Things are complicated either way.
First, what are the choices?
1) require interleaving MUST be supported by the agent
2) allow interleaving to be supported by the agent,
but just warn that the manager SHOULD NOT interleave
and the agent MAY NOT accept interleaved requests.
3) allow interleaving to be supported by the agent,
based on the '#interleave' capability,
and also warn that the manager SHOULD NOT interleave
and the agent MAY NOT accept interleaved requests.
4) require interleaving MUST NOT be supported by the agent
- what happens when the manager sends an <rpc> anyway?
a) close session
b) ignore request
c) send operation-failed response
What are the benefits?
There obvious benefit from allowing interleaving,
if you believe sessions are expensive -- it saves an extra session
on both the manager and the agent.
The real benefit is that <close-session> is a the cleanest way
to terminate sessions, and it should be used in all modes.
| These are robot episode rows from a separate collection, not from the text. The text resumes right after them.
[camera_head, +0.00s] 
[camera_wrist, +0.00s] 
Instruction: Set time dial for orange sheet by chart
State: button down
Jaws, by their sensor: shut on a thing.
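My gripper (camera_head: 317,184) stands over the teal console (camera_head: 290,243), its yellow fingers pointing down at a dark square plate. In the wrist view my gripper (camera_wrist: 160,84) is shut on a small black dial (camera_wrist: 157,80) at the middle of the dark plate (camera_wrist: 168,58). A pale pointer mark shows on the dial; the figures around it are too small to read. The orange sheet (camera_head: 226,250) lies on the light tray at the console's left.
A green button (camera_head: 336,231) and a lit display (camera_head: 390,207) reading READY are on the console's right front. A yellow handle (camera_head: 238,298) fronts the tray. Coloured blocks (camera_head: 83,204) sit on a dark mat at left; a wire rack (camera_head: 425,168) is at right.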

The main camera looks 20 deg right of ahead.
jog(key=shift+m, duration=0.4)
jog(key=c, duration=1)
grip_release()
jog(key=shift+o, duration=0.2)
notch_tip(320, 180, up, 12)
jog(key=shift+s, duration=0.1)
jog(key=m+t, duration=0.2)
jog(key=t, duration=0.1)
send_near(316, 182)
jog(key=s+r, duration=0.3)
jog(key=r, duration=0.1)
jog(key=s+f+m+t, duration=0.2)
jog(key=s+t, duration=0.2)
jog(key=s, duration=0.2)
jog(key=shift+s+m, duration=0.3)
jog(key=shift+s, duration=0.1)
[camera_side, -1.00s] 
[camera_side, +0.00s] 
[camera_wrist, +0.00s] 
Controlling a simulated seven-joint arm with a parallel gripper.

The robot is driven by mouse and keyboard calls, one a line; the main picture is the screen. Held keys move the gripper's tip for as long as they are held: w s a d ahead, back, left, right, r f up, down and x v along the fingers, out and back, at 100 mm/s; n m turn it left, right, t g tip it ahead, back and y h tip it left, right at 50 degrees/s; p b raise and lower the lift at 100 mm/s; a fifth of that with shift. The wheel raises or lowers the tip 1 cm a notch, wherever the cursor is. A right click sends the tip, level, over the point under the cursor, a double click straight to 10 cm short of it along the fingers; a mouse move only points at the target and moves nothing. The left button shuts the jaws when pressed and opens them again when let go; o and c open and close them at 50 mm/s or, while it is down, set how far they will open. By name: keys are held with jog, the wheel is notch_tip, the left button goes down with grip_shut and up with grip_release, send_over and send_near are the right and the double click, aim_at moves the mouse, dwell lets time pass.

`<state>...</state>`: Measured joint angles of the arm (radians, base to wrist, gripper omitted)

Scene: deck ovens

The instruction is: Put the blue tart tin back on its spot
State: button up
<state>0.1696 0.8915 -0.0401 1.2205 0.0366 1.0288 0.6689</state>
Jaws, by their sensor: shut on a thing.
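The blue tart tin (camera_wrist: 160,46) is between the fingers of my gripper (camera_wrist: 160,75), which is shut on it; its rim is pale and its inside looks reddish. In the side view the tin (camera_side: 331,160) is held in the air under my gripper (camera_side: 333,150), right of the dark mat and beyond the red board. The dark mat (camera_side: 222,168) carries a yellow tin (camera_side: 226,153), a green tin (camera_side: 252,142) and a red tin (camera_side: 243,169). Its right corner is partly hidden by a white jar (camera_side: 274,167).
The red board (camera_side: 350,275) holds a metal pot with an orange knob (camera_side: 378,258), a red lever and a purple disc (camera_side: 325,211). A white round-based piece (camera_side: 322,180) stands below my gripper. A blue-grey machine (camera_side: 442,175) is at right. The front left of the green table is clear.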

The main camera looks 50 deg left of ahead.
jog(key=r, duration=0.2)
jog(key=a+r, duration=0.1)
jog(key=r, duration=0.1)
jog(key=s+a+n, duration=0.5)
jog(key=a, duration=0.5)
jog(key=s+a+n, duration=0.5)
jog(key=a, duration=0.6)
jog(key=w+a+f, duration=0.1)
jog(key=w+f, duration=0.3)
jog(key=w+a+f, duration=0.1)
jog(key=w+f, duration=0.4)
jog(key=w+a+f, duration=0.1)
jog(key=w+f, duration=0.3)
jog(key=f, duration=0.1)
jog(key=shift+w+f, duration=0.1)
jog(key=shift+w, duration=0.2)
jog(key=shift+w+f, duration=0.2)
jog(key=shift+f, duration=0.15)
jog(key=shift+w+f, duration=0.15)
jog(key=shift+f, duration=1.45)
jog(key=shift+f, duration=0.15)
The <kill-session> and drop connection methods are both bad ideas.
It would also be a HUGE CLR to forbid interleaving completely.
In the future, some new feature will come up that will make it
clear the agent should never be in a mode it MUST stop listening
to all input from the client. It will be clear then (if not now)
that this is a really bad idea.
So what are the benefits of forbidding interleaving completely,
and what happens if the manager sends an <rpc> anyway?
I submitted the same comment as Dave in trac, but it seems that there
is no email about updates to trac issues.